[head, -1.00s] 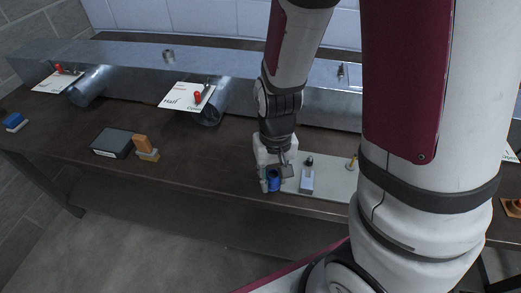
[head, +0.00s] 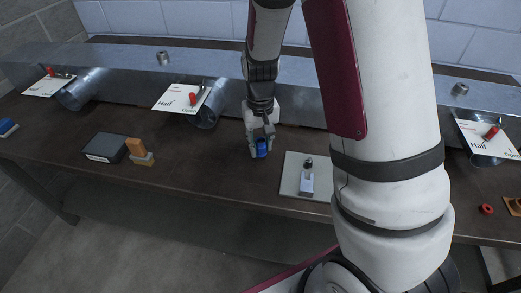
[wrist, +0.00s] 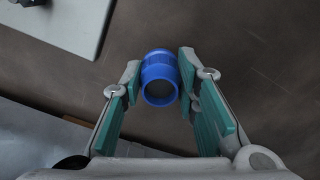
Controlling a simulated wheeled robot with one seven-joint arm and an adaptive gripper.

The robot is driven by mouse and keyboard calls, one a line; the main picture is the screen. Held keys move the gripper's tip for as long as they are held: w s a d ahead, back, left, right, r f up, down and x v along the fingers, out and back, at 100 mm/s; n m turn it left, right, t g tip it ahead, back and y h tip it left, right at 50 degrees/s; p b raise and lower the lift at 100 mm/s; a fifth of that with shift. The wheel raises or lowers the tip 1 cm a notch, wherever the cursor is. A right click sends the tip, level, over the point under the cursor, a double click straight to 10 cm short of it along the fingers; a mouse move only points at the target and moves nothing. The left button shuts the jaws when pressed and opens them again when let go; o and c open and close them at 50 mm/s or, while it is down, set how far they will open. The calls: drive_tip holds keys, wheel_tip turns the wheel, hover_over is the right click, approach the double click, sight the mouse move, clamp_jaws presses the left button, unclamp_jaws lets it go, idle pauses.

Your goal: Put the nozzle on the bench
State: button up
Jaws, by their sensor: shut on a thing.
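The nozzle is a short blue ring-like cylinder (wrist: 159,78), held between the fingers in the wrist view. My gripper (wrist: 160,84) is shut on it, one finger on each side. In the head view the blue nozzle (head: 262,147) shows at the tip of my gripper (head: 260,145). It is over the brown bench (head: 215,160), left of the light grey plate. I cannot tell whether the nozzle touches the bench top.
The light grey plate (head: 291,181) carries a small device (head: 307,180). A dark box (head: 105,147) and an orange-topped block (head: 139,151) stand further left. A metal duct (head: 225,82) with tagged stubs runs along the back.

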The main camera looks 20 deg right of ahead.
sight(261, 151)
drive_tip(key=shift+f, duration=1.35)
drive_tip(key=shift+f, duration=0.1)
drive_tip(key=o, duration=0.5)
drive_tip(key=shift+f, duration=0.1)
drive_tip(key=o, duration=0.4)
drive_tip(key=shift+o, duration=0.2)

> _Directive_:
The lines to extract from the data above begin with the line containing "Your goal: Put the nozzle on the bench" and end with the line containing "State: button up". Extract them exactly, including both.

> _Solution to this task_:
Your goal: Put the nozzle on the bench
State: button up

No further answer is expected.